В действительности же, такие казусы церковной истории следует объяснять тем, что вопрос власти для «ветхого человека» всегда был и будет «дискуссионным». «Плоть» («ветхий человек» и его падший ум) всегда искушаема властью, всегда имела и будет иметь поползновение на то, чтобы «быть как боги». Такова непреодолимая сила первородного греха над человеческим родом, что никто, даже апостолы по своему «ветхому человеку» не были свободны от этих греховных страстей. «Тогда приступила к Нему мать сыновей Зеведеевых с сыновьями своими, кланяясь и чего-то прося у Него.
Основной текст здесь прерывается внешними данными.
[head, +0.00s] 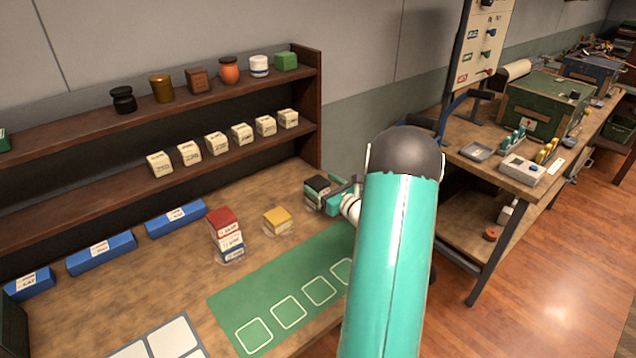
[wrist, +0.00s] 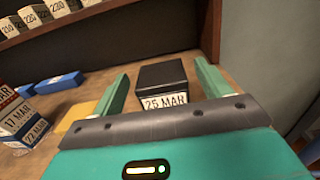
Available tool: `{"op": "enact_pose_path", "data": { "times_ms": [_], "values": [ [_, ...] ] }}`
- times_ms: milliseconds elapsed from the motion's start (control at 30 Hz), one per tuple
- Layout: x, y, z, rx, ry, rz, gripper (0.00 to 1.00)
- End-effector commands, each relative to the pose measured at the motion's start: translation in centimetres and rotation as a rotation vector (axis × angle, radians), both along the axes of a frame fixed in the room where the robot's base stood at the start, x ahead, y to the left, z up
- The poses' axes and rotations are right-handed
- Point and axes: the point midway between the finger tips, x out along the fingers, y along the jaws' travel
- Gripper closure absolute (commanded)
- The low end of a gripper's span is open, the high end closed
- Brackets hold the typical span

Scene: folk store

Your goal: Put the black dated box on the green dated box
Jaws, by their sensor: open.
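In the wrist view the black box (wrist: 162,74) has a white label reading 25 MAR and lies between my fingers. Finger contact cannot be told.
A red, white and blue stack (head: 226,230) and a yellow box (head: 277,219) stand to the left. A green mat (head: 262,285) with white outlines lies in front. A wooden shelf (head: 213,109) with cream boxes and jars runs behind. Blue label blocks (head: 102,253) line its foot.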

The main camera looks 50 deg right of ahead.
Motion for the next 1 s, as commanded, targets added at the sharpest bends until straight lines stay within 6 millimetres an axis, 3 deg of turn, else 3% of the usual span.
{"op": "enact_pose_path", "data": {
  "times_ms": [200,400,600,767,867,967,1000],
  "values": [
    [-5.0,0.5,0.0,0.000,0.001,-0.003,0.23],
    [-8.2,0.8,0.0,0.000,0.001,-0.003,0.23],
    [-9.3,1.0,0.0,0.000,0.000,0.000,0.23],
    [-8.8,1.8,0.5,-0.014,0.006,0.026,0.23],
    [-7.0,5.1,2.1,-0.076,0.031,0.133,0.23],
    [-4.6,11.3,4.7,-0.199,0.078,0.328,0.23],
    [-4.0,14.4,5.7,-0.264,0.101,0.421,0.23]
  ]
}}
Он сказал ей: чего ты хочешь? Она говорит Ему: скажи, чтобы сии два сына мои сели у Тебя один по правую сторону, а другой по левую в Царстве Твоём» (Мф 20:21). «Пришёл в Капернаум; и когда был в доме, спросил их: о чём дорогою вы рассуждали между собою? Они молчали; потому что дорогою рассуждали между собою, кто больше» (Мк 9:33-34). Именно так объясняет причины и масштаб этого зла в церковной истории св. Симеон Солунский в том же «Диалоге во Христе». «Впрочем, виной всему этому не столько сами цари, сколько льстивые люди, убедившие их человеческими рассуждениями дерзать и на большее: и назначать епископов, и перемещать их с кафедры на кафедру. Увы! Рукоположенного Духом пастыря одной Церкви назначают, вопреки воле Духа, пастырем иной люди, не имеющие ни силы, ни действия священства. Если и нужно для потребностей [церковного] управления перевести [уже поставленного на кафедру епископа] в бόльший город, то пусть это совершается Духом, Которым он и был рукоположен, а не мирской властью» (Symeon Thessalonicensis. Dialogus in Christo, 2: De Sacra Liturgia, 219-221 / PG. 155. Col. 432-433 / Свт. Симеон Солунский против «цезарепапизма»). Но вместо того, чтобы толковать такие казусы по Евангелию и Апостолу, т.е. согласно ортодоксальной антропологии (учению о «новом» и «ветхом» человеке), панегиристы исторически сложившейся церковной традиции поступают как те же «льстивые люди, человеческими рассуждениями» убедившие царей «дерзать на большее», а именно, избирают тактику «богословской диалектики» как оправдания зла только потому, что оно «древнее» и «церковное». Для этого, как водится у «рассуждающих по-человечески», в ход идет аргумент адогматизма (или – в просторечии – «сложности вопроса»).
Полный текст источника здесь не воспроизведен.